Instructions to follow - Every line of the data that contains the string "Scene" must be copied.

Exercise data -
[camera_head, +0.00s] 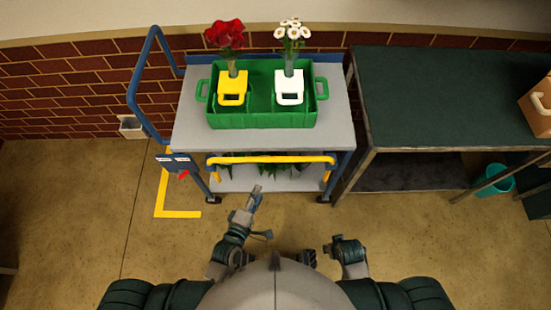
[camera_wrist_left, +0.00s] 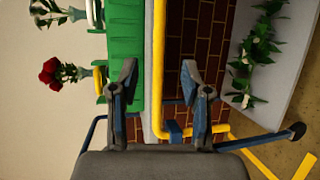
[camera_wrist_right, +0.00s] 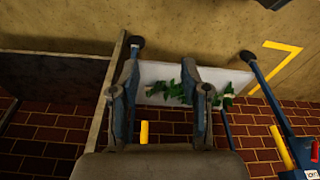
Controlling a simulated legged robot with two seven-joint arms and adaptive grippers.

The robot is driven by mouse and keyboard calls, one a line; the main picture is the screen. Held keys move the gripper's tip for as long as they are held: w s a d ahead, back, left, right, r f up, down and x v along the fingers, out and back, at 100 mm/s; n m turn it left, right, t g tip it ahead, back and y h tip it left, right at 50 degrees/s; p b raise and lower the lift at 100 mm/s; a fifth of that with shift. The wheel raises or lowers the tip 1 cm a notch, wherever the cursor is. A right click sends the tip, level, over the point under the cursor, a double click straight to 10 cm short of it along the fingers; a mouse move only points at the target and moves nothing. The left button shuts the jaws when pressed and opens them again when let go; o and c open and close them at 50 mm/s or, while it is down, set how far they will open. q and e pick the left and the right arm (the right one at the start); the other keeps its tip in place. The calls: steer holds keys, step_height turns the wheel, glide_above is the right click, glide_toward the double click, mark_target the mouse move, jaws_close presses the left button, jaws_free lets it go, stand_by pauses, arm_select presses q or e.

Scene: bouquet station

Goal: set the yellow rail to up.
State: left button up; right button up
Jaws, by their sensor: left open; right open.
* * *
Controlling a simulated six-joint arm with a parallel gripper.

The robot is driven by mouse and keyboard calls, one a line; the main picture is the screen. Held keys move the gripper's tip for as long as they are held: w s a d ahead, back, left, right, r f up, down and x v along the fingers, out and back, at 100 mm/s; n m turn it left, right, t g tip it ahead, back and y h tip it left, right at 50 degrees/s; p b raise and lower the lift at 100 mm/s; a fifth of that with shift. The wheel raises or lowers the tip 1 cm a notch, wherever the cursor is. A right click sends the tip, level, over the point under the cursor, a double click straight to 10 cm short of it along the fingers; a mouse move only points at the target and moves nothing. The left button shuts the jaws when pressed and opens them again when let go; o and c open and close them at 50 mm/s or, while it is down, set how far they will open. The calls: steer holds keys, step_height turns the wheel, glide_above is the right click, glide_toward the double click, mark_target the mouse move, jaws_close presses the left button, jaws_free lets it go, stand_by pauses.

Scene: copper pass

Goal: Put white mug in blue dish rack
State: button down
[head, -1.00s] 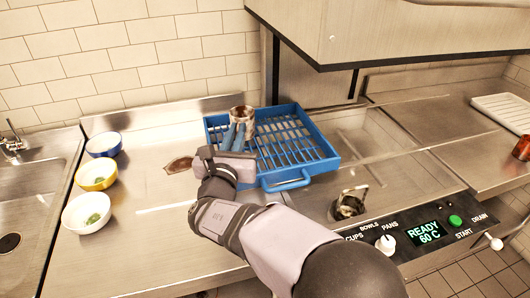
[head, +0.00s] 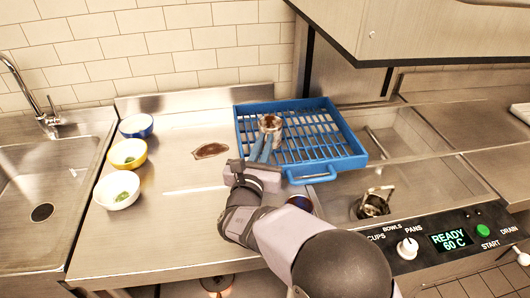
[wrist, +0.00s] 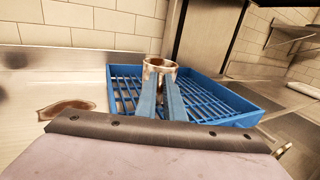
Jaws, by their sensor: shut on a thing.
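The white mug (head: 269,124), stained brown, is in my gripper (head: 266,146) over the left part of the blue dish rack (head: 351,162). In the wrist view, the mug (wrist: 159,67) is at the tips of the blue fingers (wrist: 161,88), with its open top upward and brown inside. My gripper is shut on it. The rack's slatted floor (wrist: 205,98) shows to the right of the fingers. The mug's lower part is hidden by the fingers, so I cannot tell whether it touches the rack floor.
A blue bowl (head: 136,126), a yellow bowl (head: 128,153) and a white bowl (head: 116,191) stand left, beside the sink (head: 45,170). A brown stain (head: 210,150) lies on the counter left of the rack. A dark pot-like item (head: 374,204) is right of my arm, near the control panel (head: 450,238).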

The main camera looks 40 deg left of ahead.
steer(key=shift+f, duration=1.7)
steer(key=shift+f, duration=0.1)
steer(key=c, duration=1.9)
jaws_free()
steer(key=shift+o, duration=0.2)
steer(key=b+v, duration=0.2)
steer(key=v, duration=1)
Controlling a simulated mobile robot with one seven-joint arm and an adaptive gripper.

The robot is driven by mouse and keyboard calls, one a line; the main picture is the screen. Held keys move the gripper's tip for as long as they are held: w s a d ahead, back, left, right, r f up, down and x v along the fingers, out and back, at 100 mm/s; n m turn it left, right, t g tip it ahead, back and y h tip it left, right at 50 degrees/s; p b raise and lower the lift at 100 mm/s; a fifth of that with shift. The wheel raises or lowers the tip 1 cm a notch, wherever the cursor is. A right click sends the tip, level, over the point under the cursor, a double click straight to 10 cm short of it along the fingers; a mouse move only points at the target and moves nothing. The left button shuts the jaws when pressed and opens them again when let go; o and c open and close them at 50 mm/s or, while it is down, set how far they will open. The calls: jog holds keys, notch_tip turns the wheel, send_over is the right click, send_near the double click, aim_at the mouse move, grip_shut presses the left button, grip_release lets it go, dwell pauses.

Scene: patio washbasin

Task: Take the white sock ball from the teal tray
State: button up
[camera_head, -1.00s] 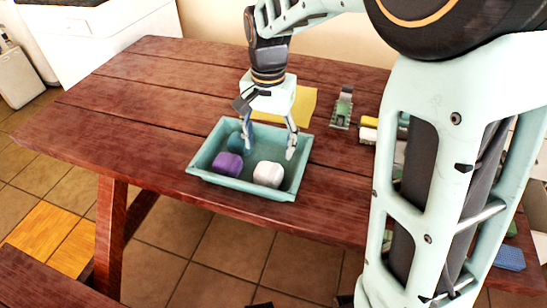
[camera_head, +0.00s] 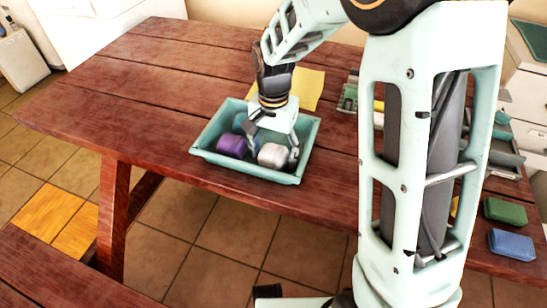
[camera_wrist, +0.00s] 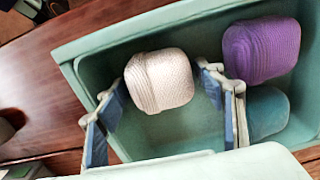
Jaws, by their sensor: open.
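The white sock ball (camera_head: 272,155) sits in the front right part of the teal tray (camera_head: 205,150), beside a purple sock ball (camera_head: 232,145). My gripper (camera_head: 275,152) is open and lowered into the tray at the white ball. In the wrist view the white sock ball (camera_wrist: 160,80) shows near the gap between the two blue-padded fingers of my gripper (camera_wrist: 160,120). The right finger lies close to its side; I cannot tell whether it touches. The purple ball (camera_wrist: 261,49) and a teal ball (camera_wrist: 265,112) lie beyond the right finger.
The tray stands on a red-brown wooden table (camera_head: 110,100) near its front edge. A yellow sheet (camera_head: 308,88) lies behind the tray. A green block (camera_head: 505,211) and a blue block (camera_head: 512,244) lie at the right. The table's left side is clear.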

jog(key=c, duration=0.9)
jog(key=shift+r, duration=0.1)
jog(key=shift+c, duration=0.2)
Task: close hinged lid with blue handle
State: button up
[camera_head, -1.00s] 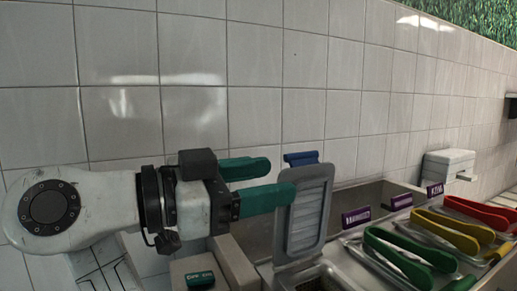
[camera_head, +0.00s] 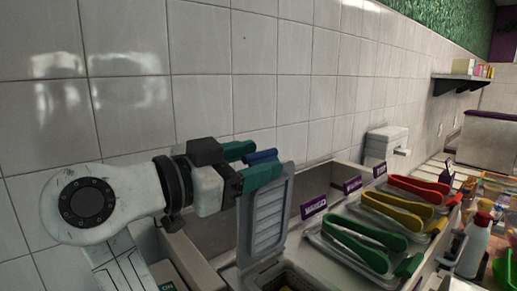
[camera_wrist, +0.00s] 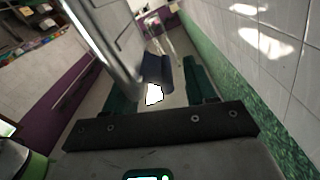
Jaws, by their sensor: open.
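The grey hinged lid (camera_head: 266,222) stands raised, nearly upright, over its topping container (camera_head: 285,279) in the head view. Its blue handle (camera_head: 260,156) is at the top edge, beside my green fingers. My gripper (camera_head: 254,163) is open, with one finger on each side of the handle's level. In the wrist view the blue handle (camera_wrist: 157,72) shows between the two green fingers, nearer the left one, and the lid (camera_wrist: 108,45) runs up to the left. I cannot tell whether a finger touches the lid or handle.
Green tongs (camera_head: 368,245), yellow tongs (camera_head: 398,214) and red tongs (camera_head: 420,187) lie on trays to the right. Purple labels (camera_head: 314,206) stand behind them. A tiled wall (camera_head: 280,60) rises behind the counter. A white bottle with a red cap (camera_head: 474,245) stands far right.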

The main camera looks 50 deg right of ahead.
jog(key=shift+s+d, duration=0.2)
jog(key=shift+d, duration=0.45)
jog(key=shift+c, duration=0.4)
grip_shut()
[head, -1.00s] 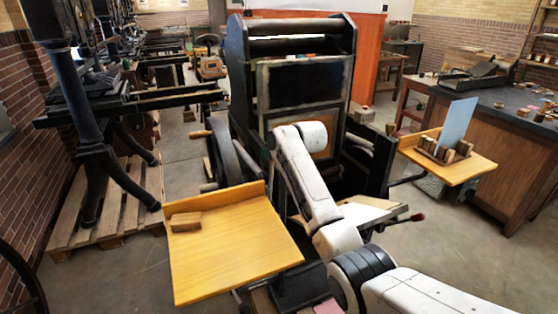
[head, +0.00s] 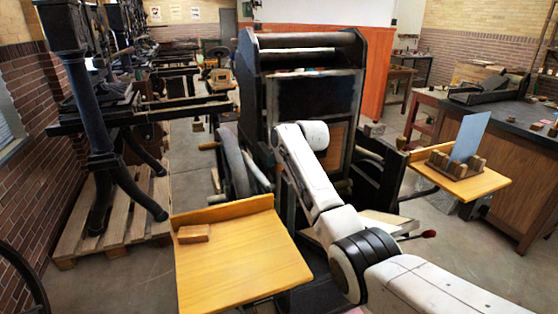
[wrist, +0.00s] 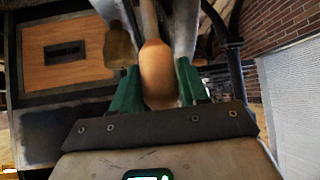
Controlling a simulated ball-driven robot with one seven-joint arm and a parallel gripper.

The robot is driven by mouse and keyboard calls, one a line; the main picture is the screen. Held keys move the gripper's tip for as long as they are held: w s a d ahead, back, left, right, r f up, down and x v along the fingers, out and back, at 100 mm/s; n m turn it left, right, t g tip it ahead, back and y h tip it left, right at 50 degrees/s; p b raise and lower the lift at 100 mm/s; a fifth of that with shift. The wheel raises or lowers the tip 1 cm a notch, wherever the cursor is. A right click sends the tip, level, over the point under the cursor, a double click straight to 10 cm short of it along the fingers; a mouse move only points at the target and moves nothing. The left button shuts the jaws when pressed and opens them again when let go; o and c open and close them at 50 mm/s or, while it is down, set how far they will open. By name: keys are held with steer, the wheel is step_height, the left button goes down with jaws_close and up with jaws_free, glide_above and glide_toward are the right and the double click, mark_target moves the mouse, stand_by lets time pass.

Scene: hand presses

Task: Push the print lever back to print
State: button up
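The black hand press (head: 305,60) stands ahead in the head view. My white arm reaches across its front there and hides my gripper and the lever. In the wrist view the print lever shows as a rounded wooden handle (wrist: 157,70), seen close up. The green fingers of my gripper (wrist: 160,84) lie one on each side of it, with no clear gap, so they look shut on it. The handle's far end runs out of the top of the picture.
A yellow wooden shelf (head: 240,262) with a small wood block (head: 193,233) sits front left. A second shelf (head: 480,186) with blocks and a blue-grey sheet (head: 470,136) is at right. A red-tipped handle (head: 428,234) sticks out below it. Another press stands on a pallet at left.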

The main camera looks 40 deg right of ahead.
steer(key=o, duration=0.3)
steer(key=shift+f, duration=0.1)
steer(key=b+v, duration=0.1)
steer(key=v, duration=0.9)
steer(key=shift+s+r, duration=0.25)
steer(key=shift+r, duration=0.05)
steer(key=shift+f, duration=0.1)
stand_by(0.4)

Response to this task -
Scene: bouquet station
Scene: copper pass
Scene: patio washbasin
Scene: hand presses

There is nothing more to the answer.